8.8        Independent Contractors; No Agency. The Parties are independent contractors and nothing contained in this Agreement shall be construed to (i) give either Party the power to direct and control the day‑to‑day activities of the other; (ii) create or constitute a partnership, joint venture, franchise, employment or agency relationship between the parties; or (iii) allow either Party to create or assume any obligation on behalf of the other Party for any purpose whatsoever.
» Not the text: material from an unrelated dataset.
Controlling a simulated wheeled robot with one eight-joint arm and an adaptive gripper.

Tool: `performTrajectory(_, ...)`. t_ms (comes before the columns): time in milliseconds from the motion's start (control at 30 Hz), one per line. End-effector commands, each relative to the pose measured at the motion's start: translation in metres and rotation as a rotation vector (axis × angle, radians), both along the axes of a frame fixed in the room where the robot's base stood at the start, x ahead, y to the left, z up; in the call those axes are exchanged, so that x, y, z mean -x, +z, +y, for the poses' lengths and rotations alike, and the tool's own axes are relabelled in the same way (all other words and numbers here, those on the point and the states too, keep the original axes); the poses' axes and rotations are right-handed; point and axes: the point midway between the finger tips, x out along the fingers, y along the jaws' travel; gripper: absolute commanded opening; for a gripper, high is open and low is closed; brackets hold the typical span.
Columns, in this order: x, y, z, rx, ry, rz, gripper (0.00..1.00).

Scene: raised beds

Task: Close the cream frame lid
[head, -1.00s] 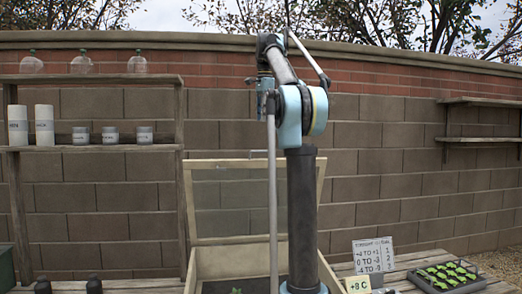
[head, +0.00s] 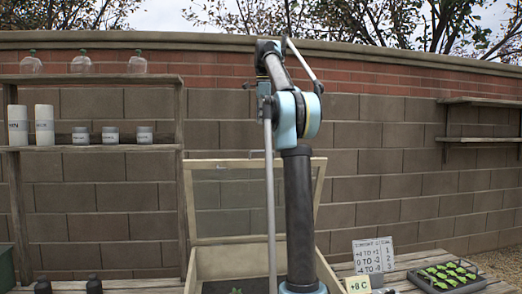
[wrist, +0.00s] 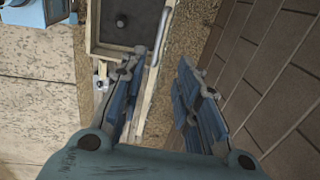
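The cream frame lid (head: 320,190) stands raised at the back of its cream box (head: 212,262) in the head view, with a see-through panel in its frame. My arm hides part of the lid and box. In the wrist view the box (wrist: 93,45) shows from above with dark soil inside, and the raised lid appears as a narrow cream strip (wrist: 152,85) along its right side. My gripper (wrist: 160,64) is open and empty, its fingers apart near that strip. Contact with the lid cannot be told. The gripper is not clearly visible in the head view.
A block wall (head: 400,190) stands behind. A shelf (head: 95,148) with bottles and jars is at the left.

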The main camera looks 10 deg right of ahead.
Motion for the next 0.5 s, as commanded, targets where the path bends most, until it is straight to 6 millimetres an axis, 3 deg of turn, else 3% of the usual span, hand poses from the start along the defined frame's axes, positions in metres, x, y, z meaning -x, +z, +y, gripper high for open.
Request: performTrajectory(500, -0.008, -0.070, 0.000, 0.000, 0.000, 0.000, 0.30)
8.9        Notice. All notices, requests, consents, and other communications under this Agreement shall be in writing (which includes paper, facsimile or email communication), and shall be delivered by hand, sent by reputable overnight courier service or electronic facsimile transmission (with proof of transmission) or mailed by first class certified or registered mail, return receipt requested, postage prepaid, to the Parties at the respective contact point set forth in this Agreement. Notices provided in accordance with this Section shall be deemed delivered (i) immediately if personally delivered or sent by email or electronic facsimile transmission, or (ii) if sent by overnight courier service, 24 hours after deposit with such courier service, or (iii) if sent by certified or registered mail, return receipt requested, 48 hours after deposit in the mail. Either Party may change the address to which notices, requests, demands, claims, or other communications hereunder are to be delivered by giving the other Party notice in the manner herein set forth.